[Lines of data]
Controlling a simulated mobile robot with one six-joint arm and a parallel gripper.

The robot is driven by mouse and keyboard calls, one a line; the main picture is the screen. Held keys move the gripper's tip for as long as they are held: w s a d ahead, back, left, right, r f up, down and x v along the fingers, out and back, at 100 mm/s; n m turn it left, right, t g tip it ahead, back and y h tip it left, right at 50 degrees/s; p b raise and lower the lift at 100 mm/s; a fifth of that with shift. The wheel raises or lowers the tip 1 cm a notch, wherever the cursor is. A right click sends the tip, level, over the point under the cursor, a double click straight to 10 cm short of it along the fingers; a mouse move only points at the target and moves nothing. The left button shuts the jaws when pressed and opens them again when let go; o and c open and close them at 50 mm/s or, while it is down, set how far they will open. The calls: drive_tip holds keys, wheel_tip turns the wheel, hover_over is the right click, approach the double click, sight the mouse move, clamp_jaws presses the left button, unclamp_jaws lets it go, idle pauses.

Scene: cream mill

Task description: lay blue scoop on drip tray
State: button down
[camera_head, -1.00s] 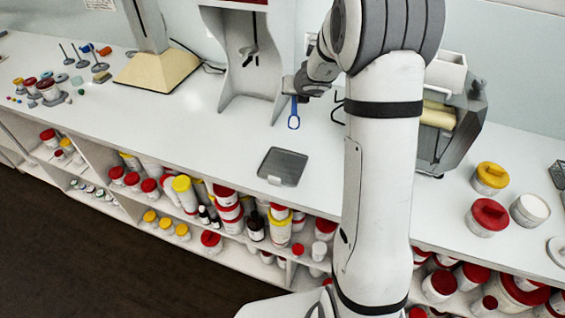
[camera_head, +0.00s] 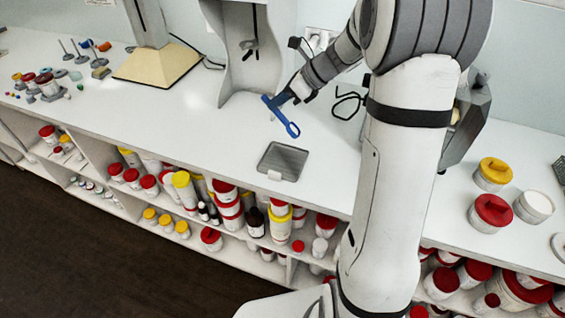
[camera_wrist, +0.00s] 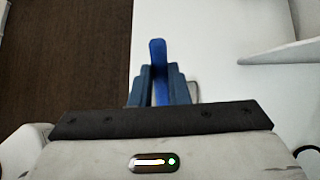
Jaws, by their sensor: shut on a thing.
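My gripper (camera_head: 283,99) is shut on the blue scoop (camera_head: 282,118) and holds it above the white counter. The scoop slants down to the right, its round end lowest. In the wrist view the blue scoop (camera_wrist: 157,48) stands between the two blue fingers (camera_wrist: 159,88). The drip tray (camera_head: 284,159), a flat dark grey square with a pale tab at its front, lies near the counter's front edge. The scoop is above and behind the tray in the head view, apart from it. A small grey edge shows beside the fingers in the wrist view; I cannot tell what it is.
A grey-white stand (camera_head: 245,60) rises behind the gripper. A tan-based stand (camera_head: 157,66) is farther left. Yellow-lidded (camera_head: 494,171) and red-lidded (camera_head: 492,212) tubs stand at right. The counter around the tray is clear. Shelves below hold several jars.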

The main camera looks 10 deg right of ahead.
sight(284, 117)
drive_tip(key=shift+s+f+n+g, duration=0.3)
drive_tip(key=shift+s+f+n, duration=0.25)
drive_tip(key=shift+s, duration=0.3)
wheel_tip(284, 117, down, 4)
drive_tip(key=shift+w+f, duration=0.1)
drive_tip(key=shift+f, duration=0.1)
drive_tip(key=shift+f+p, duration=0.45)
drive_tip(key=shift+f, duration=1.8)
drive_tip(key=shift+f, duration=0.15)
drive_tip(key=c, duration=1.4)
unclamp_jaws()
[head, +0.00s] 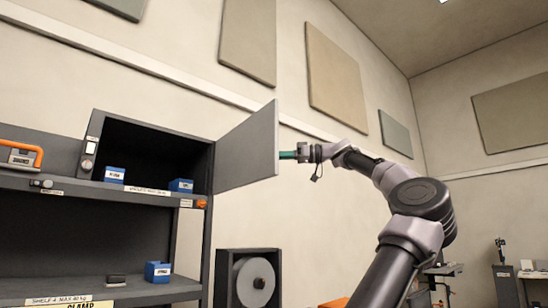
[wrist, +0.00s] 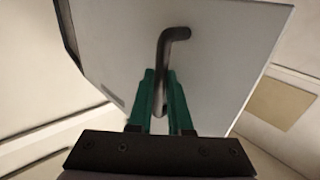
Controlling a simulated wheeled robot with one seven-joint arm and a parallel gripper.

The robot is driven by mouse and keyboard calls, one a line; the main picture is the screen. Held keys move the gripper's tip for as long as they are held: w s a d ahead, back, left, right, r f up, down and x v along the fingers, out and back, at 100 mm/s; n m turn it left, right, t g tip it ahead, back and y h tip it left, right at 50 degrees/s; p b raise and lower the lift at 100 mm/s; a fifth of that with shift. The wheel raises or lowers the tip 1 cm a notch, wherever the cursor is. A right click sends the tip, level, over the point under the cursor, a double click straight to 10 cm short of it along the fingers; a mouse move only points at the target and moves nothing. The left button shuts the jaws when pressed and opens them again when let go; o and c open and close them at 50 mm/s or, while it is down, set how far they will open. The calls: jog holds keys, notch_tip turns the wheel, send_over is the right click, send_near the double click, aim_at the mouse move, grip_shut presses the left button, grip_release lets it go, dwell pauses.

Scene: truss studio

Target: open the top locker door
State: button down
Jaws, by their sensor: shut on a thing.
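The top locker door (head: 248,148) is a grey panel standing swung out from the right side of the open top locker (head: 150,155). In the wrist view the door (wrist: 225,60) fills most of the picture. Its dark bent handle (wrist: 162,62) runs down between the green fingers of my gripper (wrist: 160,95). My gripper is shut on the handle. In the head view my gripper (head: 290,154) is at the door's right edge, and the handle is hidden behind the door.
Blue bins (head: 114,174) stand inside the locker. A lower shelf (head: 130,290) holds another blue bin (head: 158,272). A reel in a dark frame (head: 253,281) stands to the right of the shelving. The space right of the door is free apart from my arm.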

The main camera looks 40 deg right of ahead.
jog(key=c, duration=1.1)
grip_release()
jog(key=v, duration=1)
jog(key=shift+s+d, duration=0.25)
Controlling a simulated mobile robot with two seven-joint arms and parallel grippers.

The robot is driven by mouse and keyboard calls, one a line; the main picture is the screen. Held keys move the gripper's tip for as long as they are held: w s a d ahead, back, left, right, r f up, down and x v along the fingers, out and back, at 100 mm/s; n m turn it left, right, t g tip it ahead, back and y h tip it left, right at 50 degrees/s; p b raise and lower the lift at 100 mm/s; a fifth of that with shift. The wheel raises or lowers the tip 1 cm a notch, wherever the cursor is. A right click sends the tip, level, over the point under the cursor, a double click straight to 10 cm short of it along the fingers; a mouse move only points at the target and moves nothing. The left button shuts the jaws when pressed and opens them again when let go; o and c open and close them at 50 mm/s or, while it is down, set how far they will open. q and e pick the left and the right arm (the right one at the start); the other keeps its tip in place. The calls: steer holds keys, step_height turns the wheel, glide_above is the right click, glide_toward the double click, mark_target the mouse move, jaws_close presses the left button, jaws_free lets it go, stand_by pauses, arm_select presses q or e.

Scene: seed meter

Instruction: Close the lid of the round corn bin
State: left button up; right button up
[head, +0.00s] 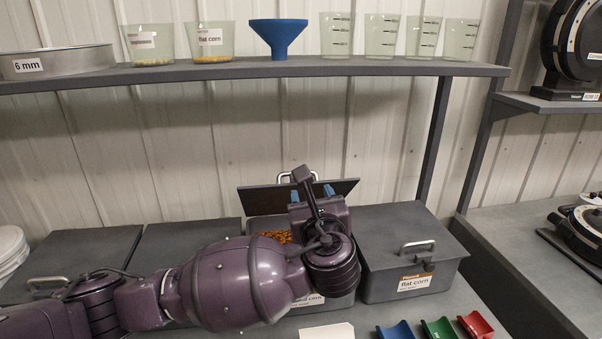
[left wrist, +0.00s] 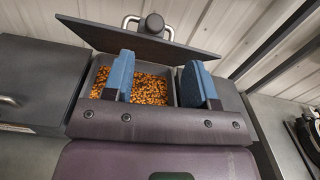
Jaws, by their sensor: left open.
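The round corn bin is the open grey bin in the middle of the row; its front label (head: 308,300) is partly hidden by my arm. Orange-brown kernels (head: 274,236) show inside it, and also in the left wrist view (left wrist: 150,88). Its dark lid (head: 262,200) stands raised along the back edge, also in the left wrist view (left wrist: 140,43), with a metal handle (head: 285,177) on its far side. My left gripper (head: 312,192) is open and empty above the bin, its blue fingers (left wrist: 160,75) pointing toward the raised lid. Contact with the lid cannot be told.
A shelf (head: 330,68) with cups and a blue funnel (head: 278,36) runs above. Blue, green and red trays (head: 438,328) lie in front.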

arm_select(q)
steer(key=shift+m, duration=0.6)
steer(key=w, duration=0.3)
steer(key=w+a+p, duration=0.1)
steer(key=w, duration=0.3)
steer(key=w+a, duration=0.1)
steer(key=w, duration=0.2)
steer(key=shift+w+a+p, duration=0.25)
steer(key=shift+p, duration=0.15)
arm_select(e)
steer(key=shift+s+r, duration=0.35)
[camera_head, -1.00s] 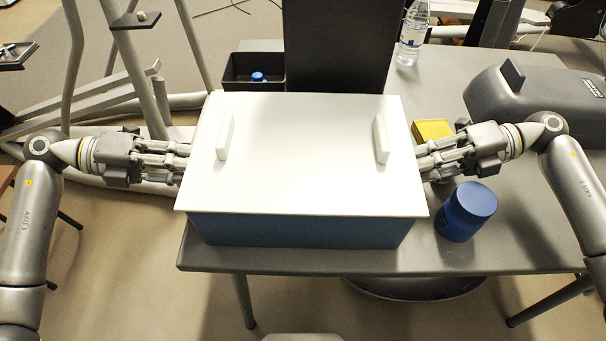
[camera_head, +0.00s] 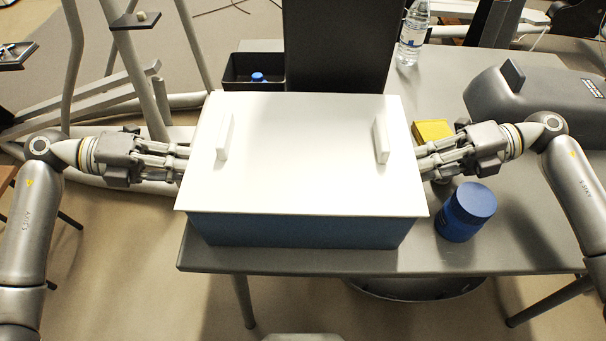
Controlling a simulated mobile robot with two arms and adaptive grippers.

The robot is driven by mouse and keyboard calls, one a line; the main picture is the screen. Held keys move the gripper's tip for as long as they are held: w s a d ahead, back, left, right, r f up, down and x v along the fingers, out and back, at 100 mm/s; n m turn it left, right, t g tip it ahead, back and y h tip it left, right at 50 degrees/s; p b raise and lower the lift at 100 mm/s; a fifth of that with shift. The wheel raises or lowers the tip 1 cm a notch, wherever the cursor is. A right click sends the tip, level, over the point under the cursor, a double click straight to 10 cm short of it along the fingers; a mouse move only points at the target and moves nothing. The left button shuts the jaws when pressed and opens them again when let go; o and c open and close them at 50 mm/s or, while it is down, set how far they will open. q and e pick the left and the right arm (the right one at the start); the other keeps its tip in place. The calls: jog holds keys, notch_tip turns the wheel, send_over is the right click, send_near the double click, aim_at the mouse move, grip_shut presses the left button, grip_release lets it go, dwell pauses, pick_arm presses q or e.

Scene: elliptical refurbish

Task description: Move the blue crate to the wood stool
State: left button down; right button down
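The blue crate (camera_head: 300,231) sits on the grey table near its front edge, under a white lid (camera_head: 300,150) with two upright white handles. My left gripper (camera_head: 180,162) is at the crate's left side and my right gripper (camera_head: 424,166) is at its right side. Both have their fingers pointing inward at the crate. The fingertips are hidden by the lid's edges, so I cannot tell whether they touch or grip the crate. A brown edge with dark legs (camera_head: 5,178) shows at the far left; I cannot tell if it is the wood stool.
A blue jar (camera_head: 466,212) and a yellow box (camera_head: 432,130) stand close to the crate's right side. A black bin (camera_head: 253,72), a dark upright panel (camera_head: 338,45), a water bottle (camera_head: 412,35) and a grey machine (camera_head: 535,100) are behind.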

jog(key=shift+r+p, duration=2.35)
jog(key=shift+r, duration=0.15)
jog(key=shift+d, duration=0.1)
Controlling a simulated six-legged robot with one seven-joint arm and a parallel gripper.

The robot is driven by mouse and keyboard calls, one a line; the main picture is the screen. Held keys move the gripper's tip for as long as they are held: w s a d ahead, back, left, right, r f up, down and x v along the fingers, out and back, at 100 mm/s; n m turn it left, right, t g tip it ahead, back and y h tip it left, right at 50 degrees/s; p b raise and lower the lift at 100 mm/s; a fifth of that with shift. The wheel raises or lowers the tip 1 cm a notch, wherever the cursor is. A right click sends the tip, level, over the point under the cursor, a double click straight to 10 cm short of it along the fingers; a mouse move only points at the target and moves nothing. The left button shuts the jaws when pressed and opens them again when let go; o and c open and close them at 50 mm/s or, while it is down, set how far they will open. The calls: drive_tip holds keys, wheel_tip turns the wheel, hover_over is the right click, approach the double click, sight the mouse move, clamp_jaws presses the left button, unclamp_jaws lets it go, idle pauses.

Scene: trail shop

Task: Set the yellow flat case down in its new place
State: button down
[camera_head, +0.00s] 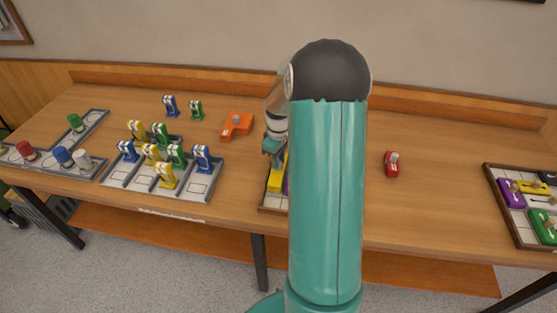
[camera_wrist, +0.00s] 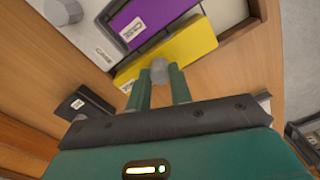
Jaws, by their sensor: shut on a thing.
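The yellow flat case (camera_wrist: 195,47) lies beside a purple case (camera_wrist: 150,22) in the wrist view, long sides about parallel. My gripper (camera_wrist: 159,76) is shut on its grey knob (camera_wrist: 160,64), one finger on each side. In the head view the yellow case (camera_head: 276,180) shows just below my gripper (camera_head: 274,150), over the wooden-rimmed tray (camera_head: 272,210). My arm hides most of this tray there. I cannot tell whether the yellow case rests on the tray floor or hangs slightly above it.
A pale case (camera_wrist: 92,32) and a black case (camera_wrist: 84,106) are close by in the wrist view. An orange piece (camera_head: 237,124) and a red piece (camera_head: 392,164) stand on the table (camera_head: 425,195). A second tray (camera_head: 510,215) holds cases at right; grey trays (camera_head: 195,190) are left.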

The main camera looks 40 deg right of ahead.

> Task description
Look back at the data above. Transcribe exactly the lines starting at the line that contains "Scene: truss studio" and ending at the line that contains "Controlling a simulated mobile robot with two seven-joint".

> Result for this exercise
Scene: truss studio

Target: open the top locker door
State: button down
Jaws, by their sensor: shut on a thing.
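The top locker door (head: 248,148) is a grey panel standing swung out from the right side of the open top locker (head: 150,155). In the wrist view the door (wrist: 225,60) fills most of the picture. Its dark bent handle (wrist: 162,62) runs down between the green fingers of my gripper (wrist: 160,95). My gripper is shut on the handle. In the head view my gripper (head: 290,154) is at the door's right edge, and the handle is hidden behind the door.
Blue bins (head: 114,174) stand inside the locker. A lower shelf (head: 130,290) holds another blue bin (head: 158,272). A reel in a dark frame (head: 253,281) stands to the right of the shelving. The space right of the door is free apart from my arm.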

The main camera looks 40 deg right of ahead.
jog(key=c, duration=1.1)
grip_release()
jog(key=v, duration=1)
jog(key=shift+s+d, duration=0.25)
Controlling a simulated mobile robot with two seven-joint arms and parallel grippers.

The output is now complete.